- Given problem
Search the material below for the string "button" and list each line that holds it.

- Data excerpt
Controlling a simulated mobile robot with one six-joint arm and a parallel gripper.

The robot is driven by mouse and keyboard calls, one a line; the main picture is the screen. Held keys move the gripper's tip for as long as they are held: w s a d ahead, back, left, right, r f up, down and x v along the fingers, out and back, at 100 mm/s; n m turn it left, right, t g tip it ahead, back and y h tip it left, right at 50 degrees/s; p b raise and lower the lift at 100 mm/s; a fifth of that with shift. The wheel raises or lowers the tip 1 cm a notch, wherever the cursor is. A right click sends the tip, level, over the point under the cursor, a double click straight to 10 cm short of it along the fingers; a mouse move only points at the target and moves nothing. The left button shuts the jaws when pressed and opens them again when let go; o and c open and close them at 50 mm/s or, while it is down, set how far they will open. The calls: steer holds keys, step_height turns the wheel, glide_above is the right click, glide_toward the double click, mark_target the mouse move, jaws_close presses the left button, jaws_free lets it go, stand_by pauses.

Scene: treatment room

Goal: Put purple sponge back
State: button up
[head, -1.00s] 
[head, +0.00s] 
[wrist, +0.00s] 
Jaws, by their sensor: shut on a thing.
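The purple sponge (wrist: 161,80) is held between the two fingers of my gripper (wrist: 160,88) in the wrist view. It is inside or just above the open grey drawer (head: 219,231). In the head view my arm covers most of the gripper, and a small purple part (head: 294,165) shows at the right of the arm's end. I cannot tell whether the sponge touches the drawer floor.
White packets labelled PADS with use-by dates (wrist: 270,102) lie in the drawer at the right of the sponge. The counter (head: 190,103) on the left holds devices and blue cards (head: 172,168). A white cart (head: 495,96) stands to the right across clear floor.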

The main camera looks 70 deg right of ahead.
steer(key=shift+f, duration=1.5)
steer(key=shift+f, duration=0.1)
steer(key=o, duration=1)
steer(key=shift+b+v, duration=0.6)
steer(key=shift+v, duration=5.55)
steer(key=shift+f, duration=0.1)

- Output of the exercise
The robot is driven by mouse and keyboard calls, one a line; the main picture is the screen. Held keys move the gripper's tip for as long as they are held: w s a d ahead, back, left, right, r f up, down and x v along the fingers, out and back, at 100 mm/s; n m turn it left, right, t g tip it ahead, back and y h tip it left, right at 50 degrees/s; p b raise and lower the lift at 100 mm/s; a fifth of that with shift. The wheel raises or lowers the tip 1 cm a notch, wherever the cursor is. A right click sends the tip, level, over the point under the cursor, a double click straight to 10 cm short of it along the fingers; a mouse move only points at the target and moves nothing. The left button shuts the jaws when pressed and opens them again when let go; o and c open and close them at 50 mm/s or, while it is down, set how far they will open. The calls: steer holds keys, step_height turns the wheel, glide_above is the right click, glide_toward the double click, mark_target the mouse move, jaws_close presses the left button, jaws_free lets it go, stand_by pauses.
State: button up

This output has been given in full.